Material provided:
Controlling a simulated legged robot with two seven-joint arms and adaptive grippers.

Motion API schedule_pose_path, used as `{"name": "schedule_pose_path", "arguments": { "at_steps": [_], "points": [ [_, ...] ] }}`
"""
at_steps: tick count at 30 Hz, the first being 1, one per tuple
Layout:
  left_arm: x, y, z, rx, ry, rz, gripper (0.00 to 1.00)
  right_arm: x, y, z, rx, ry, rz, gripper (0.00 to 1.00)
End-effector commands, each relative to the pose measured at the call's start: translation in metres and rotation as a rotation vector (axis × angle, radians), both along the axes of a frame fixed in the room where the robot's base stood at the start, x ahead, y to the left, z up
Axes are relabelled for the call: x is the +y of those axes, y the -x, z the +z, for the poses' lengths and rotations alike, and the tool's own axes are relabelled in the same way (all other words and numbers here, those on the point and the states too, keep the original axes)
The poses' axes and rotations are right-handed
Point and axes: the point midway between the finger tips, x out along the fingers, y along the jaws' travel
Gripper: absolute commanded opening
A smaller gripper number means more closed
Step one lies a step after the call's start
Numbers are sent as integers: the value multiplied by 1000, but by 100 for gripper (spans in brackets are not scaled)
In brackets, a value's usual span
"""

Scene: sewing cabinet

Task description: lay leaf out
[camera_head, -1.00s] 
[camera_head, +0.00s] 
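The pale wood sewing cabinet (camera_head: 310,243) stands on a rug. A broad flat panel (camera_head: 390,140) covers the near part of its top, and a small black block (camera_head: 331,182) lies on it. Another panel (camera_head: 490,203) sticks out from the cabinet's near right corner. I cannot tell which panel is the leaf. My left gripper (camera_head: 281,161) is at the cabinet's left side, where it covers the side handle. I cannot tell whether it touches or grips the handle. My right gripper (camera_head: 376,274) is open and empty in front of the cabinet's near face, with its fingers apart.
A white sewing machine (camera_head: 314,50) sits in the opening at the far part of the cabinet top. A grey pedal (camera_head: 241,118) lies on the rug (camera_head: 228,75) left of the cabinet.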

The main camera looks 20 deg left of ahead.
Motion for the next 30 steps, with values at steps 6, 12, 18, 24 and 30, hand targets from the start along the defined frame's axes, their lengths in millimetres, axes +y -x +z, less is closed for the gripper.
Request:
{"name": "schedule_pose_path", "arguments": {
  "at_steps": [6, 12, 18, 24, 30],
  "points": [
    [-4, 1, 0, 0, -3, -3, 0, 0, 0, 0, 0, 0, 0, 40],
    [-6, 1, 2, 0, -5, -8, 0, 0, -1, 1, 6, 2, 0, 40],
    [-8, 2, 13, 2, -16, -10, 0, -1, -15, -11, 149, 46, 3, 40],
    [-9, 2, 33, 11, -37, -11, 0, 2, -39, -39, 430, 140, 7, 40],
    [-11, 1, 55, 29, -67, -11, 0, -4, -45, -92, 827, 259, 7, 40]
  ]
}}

Exercise instructions: Copy all of the data. Keep every word exactly as it is.

Result for this exercise:
Controlling a simulated legged robot with two seven-joint arms and adaptive grippers.

Motion API schedule_pose_path, used as `{"name": "schedule_pose_path", "arguments": { "at_steps": [_], "points": [ [_, ...] ] }}`
"""
at_steps: tick count at 30 Hz, the first being 1, one per tuple
Layout:
  left_arm: x, y, z, rx, ry, rz, gripper (0.00 to 1.00)
  right_arm: x, y, z, rx, ry, rz, gripper (0.00 to 1.00)
End-effector commands, each relative to the pose measured at the call's start: translation in metres and rotation as a rotation vector (axis × angle, radians), both along the axes of a frame fixed in the room where the robot's base stood at the start, x ahead, y to the left, z up
Axes are relabelled for the call: x is the +y of those axes, y the -x, z the +z, for the poses' lengths and rotations alike, and the tool's own axes are relabelled in the same way (all other words and numbers here, those on the point and the states too, keep the original axes)
The poses' axes and rotations are right-handed
Point and axes: the point midway between the finger tips, x out along the fingers, y along the jaws' travel
Gripper: absolute commanded opening
A smaller gripper number means more closed
Step one lies a step after the call's start
Numbers are sent as integers: the value multiplied by 1000, but by 100 for gripper (spans in brackets are not scaled)
In brackets, a value's usual span
"""

Scene: sewing cabinet

Task description: lay leaf out
[camera_head, -1.00s] 
[camera_head, +0.00s] 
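The pale wood sewing cabinet (camera_head: 310,243) stands on a rug. A broad flat panel (camera_head: 390,140) covers the near part of its top, and a small black block (camera_head: 331,182) lies on it. Another panel (camera_head: 490,203) sticks out from the cabinet's near right corner. I cannot tell which panel is the leaf. My left gripper (camera_head: 281,161) is at the cabinet's left side, where it covers the side handle. I cannot tell whether it touches or grips the handle. My right gripper (camera_head: 376,274) is open and empty in front of the cabinet's near face, with its fingers apart.
A white sewing machine (camera_head: 314,50) sits in the opening at the far part of the cabinet top. A grey pedal (camera_head: 241,118) lies on the rug (camera_head: 228,75) left of the cabinet.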

The main camera looks 20 deg left of ahead.
Motion for the next 30 steps, with values at steps 6, 12, 18, 24 and 30, hand targets from the start along the defined frame's axes, their lengths in millimetres, axes +y -x +z, less is closed for the gripper.
Request:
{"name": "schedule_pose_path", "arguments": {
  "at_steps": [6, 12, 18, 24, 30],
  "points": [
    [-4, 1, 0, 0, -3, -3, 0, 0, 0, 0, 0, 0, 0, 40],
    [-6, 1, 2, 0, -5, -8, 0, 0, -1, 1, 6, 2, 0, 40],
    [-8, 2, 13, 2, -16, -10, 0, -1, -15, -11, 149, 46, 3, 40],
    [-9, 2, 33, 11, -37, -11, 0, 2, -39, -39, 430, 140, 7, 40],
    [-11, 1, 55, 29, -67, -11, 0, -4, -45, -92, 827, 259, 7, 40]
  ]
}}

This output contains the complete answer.